The invention relates to a wheelchair adapted for climbing and descending stairs by utilizing a pneumatic system.

It is an object of the invention to provide a wheelchair for handicapped persons such as that the person sitting in the wheelchair is in principle in the position to drive down and up stairs with this wheelchair without the aid of a further person, where an auxiliary person or an accompanying person would possibly only have the job to exert a safeguarding function for psychological reasons against a too rapid crossing of the individual steps.

This object is achieved by means of a wheelchair comprising a frame comprising an upper sub-frame adjustably linked to a lower sub-frame, a seat adjustably mounted to the frame, groups of wheels supporting the frame, and electric drive means drivingly connected to the groups of wheels for displacing the wheelchair in a horizontal direction. The wheelchair also comprises a first pneumatic drive system connected to the groups of wheels for selectively displacing the wheels vertically, a second pneumatic drive system connected to the frame and to the seat for adjusting the position of the seat relative to the frame, detection means connected to the groups of wheels for detecting the presence of a vertical barrier and the absence of a horizontal support for each group of wheels, and a control unit for actuating the first and second pneumatic drive system to selectively raise or lower groups of wheels while simultaneously adjusting the position of the seat relative to the frame so as to maintain the seat in a horizontal position. By means of this invention, a wheelchair is thus provided which is adapted to climb or descend stairs while maintaining the seat in a horizontal position.

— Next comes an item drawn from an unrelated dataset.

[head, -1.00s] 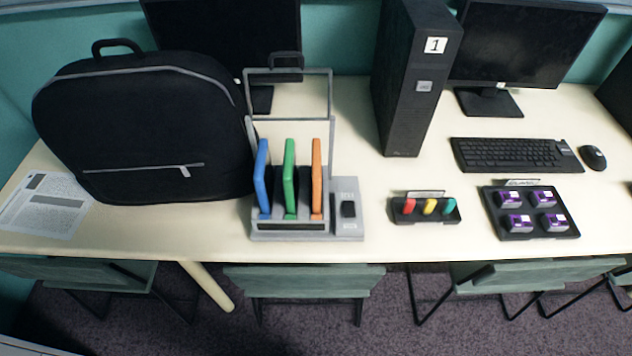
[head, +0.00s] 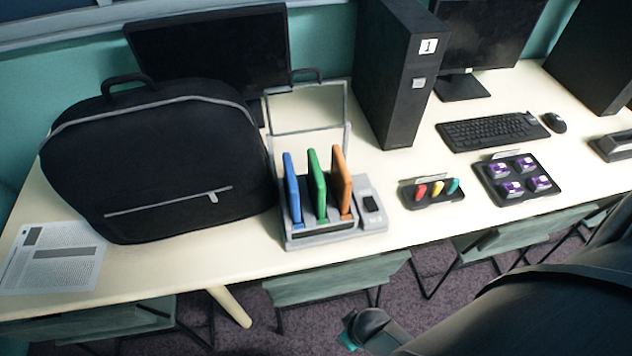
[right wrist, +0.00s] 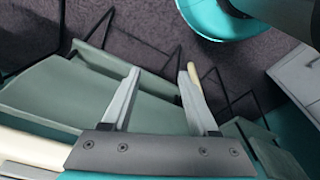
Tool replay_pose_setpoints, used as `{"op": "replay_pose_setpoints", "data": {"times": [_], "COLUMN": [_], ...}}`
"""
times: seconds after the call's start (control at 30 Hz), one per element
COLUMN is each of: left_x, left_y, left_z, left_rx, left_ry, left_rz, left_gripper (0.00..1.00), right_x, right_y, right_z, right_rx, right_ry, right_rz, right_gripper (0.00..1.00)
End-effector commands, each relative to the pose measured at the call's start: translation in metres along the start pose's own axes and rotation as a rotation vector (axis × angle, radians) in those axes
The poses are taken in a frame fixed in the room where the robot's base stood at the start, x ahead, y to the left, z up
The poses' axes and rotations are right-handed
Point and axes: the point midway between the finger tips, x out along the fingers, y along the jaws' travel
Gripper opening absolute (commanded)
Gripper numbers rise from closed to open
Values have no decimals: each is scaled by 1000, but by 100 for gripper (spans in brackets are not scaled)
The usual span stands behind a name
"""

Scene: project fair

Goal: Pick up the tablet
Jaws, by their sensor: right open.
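Three upright tablet-like slabs stand side by side in a grey dock (head: 335,236) on the table: a blue tablet (head: 292,190), a green tablet (head: 317,187) and an orange tablet (head: 341,182). In the head view my right arm comes in at the lower right, below and to the right of the dock; its fingertips are not clear there. In the right wrist view my right gripper (right wrist: 158,92) is open and empty, with a chair behind its fingers. My left gripper is in neither view.
A black backpack (head: 160,165) stands close left of the dock. A black computer tower (head: 397,75) is behind it to the right. A tray of coloured sticks (head: 432,194) and a tray of purple boxes (head: 518,180) lie to the right. Chairs (head: 335,280) stand along the table's front.

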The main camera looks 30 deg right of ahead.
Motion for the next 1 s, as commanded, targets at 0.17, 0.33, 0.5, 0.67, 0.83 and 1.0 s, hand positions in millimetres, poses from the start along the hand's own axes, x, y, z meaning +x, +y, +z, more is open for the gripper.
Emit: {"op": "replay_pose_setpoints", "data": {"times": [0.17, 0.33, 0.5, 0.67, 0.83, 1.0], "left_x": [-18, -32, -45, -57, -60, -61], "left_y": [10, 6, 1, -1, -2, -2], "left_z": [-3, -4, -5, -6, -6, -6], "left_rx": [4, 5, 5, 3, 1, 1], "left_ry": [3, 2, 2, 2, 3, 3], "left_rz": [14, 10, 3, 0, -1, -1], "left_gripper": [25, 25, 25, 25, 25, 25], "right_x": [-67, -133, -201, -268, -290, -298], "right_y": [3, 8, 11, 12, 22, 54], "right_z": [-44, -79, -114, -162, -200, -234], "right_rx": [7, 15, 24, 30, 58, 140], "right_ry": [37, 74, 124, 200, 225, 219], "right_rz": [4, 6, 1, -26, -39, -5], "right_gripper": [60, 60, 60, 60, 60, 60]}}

The possibility exists with such a wheelchair that for example the wheel group, which encounters a vertical hindrance present as the edge of a stair step, is lifted up into the region of the flat surface of the step such that the wheelchair can move again in the direction of the stair. Upon each successive hitting by a wheel group against the edge of a step the corresponding wheel groups are lifted up, where an inclined position of the two frames of the motion frame results. With reference to the individual wheel groups of the wheelchair there results an endless track type of moving up along the stair. The stabilization system coordinated to the seat assures that the seat maintains its horizontal position even in case of different relative positions between the upper and the lower frame.

Safety, control and handling provisions are coordinated to the wheelchair in accordance with further embodiments of the invention, as they are described in the subclaims.

In the following, the invention is illustrated in more detail by way of the drawing.

It is shown in:

FIG. 1 a schematic representation of a side view of a wheelchair standing on a planar surface;

FIG. 2 a rear view of the wheelchair on a planar surface;

FIG. 3 a plan view onto the wheelchair;

FIG. 4 a schematic representation of a side view of the wheelchair standing on several steps of a stair;

FIGS. 5 and 6 in each case show details of the wheel support in an exploded view;

FIG. 7 is a sectional view of a pressure switch for the safeguarding of the wheels against unintended adjustment in vertical direction.

The drawings show the various views of a schematically represented wheelchair for handicapped persons. The frame of this wheelchair comprises twoframes 1 and 2 disposed on top of each other, in particular constructed from rectangular tube. The lower frame 1 comprises twolongitudinal braces 3 and 4 running parallel in driving direction of the wheelchair and two parallel disposedcross braces 5 and 6, which form a middle rectangular frame part at a distance from the ends of thelongitudinal braces 3 and 4 and are attached to the longitudinal braces. Preferably, the upper frame has the same shape as the lower frame, that is the upper frame comprises two longitudinally runningbraces 7 and 8, which are connected to each other bycross braces 9 and 10. The shape of theupper frame 2 and thereby also the shape of the lower frame result in particular from FIG. 3.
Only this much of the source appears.